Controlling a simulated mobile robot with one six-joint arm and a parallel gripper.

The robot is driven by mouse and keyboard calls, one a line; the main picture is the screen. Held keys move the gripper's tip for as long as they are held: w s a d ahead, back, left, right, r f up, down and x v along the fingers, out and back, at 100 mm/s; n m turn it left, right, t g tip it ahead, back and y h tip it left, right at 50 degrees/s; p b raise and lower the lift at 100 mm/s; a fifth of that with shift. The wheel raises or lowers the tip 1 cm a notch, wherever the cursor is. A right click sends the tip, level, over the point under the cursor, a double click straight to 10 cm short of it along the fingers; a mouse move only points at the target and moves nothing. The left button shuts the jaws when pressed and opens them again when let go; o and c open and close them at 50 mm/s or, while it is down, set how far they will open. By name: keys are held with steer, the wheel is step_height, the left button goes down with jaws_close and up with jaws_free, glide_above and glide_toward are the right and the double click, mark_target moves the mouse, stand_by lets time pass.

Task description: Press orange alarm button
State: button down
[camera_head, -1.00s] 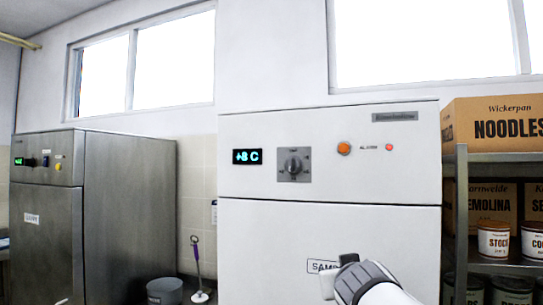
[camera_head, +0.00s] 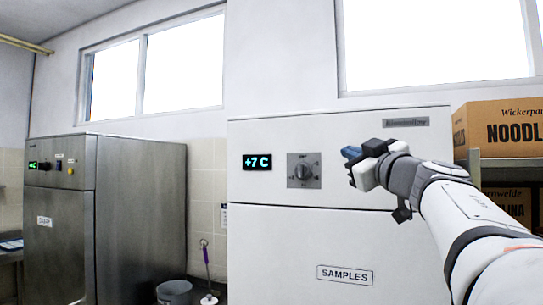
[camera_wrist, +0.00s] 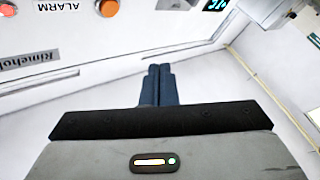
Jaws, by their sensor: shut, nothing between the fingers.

Direction:
From the listing, extract all text exactly as given and drop any picture.

Expected output:
Controlling a simulated mobile robot with one six-joint arm and a parallel gripper.

The robot is driven by mouse and keyboard calls, one a line; the main picture is the screen. Held keys move the gripper's tip for as long as they are held: w s a d ahead, back, left, right, r f up, down and x v along the fingers, out and back, at 100 mm/s; n m turn it left, right, t g tip it ahead, back and y h tip it left, right at 50 degrees/s; p b raise and lower the lift at 100 mm/s; a fifth of that with shift. The wheel raises or lowers the tip 1 cm a notch, wherever the cursor is. A right click sends the tip, level, over the point under the cursor, a double click straight to 10 cm short of it along the fingers; a mouse move only points at the target and moves nothing. The left button shuts the jaws when pressed and opens them again when let go; o and c open and close them at 50 mm/s or, while it is down, set how far they will open. By name: keys are held with steer, the wheel is step_height, the left button goes down with jaws_close and up with jaws_free, glide_above and glide_toward are the right and the double click, mark_target moves the mouse, stand_by lets time pass.

Task description: Press orange alarm button
State: button down
[camera_head, -1.00s] 
[camera_head, +0.00s] 
[camera_wrist, +0.00s] 
Jaws, by their sensor: shut, nothing between the fingers.

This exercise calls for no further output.